— WORK TO COMPLETE —
Write the data below out exactly as it stands. Do not include the pictures.

— TASK INPUT —
------------------------------------------------------------
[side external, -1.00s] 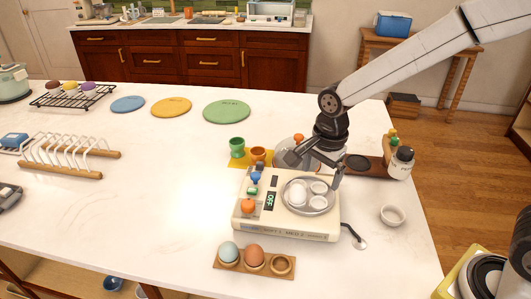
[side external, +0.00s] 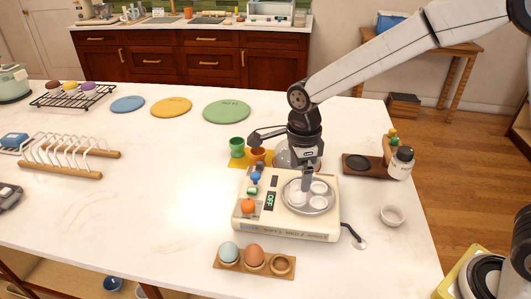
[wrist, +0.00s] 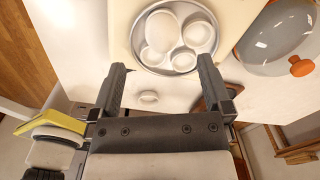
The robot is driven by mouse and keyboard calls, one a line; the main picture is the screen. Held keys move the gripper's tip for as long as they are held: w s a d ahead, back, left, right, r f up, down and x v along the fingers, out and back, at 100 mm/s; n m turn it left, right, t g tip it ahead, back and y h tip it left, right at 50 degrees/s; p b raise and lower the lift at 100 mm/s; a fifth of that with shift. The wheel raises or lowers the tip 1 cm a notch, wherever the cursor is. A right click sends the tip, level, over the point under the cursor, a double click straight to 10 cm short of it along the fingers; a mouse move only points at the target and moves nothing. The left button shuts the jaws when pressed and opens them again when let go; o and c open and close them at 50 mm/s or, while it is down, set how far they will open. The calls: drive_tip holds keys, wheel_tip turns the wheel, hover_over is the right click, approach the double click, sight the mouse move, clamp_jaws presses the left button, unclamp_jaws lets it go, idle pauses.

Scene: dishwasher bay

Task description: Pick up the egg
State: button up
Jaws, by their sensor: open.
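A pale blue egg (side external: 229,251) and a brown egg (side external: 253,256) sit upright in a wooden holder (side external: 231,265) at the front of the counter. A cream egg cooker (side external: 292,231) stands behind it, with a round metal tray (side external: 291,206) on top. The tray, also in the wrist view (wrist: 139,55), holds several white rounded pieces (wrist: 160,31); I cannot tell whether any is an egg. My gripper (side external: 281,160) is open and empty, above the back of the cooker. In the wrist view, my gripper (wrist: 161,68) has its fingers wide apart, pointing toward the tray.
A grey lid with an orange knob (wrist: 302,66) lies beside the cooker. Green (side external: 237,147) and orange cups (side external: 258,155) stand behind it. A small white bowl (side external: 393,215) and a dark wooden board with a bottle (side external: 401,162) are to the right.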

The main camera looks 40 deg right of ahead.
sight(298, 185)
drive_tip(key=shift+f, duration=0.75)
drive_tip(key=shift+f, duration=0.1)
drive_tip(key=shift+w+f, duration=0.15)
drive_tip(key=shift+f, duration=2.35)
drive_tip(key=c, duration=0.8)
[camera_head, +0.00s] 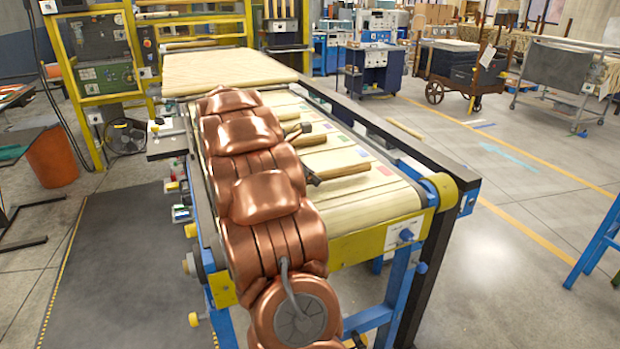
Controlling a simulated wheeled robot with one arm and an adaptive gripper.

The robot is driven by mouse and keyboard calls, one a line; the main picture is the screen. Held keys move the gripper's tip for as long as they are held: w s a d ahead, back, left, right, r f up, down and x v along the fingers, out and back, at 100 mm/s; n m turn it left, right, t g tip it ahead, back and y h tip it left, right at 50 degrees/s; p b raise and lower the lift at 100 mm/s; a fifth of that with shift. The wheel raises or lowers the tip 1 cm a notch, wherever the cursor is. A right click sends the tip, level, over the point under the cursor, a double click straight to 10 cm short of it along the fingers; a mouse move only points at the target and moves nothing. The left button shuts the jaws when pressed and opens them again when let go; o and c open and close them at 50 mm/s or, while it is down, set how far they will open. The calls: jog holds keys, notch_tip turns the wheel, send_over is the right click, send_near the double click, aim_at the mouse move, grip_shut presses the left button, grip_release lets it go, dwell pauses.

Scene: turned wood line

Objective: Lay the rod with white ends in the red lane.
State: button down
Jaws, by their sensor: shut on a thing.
------------------------------------------------------------
— WRITTEN RESPONSE —
[side external, -1.00s] 
[side external, +0.00s] 
[wrist, +0.00s] 
The robot is driven by mouse and keyboard calls, one a line; the main picture is the screen. Held keys move the gripper's tip for as long as they are held: w s a d ahead, back, left, right, r f up, down and x v along the fingers, out and back, at 100 mm/s; n m turn it left, right, t g tip it ahead, back and y h tip it left, right at 50 degrees/s; p b raise and lower the lift at 100 mm/s; a fifth of that with shift. The wheel raises or lowers the tip 1 cm a notch, wherever the cursor is. A right click sends the tip, level, over the point under the cursor, a double click straight to 10 cm short of it along the fingers; a mouse move only points at the target and moves nothing. The left button shuts the jaws when pressed and opens them again when let go; o and c open and close them at 50 mm/s or, while it is down, set how far they will open. The calls: drive_tip holds keys, wheel_tip turns the wheel, hover_over is the right click, approach the double click, sight the mouse move, clamp_jaws presses the left button, unclamp_jaws lets it go, idle pauses.

Scene: dishwasher bay

Task description: Pick up the egg
State: button up
Jaws, by their sensor: open.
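A pale blue egg (side external: 229,251) and a brown egg (side external: 253,256) sit upright in a wooden holder (side external: 231,265) at the front of the counter. A cream egg cooker (side external: 292,231) stands behind it, with a round metal tray (side external: 291,206) on top. The tray, also in the wrist view (wrist: 139,55), holds several white rounded pieces (wrist: 160,31); I cannot tell whether any is an egg. My gripper (side external: 281,160) is open and empty, above the back of the cooker. In the wrist view, my gripper (wrist: 161,68) has its fingers wide apart, pointing toward the tray.
A grey lid with an orange knob (wrist: 302,66) lies beside the cooker. Green (side external: 237,147) and orange cups (side external: 258,155) stand behind it. A small white bowl (side external: 393,215) and a dark wooden board with a bottle (side external: 401,162) are to the right.

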The main camera looks 40 deg right of ahead.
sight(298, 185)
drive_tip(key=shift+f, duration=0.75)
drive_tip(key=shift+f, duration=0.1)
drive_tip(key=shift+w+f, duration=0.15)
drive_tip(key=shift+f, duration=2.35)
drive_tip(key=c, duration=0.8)
[camera_head, +0.00s] 
Controlling a simulated wheeled robot with one arm and an adaptive gripper.

The robot is driven by mouse and keyboard calls, one a line; the main picture is the screen. Held keys move the gripper's tip for as long as they are held: w s a d ahead, back, left, right, r f up, down and x v along the fingers, out and back, at 100 mm/s; n m turn it left, right, t g tip it ahead, back and y h tip it left, right at 50 degrees/s; p b raise and lower the lift at 100 mm/s; a fifth of that with shift. The wheel raises or lowers the tip 1 cm a notch, wherever the cursor is. A right click sends the tip, level, over the point under the cursor, a double click straight to 10 cm short of it along the fingers; a mouse move only points at the target and moves nothing. The left button shuts the jaws when pressed and opens them again when let go; o and c open and close them at 50 mm/s or, while it is down, set how far they will open. The calls: jog holds keys, notch_tip turns the wheel, send_over is the right click, send_near the double click, aim_at the mouse move, grip_shut presses the left button, grip_release lets it go, dwell pauses.

Scene: turned wood line

Objective: Lay the rod with white ends in the red lane.
State: button down
Jaws, by their sensor: shut on a thing.

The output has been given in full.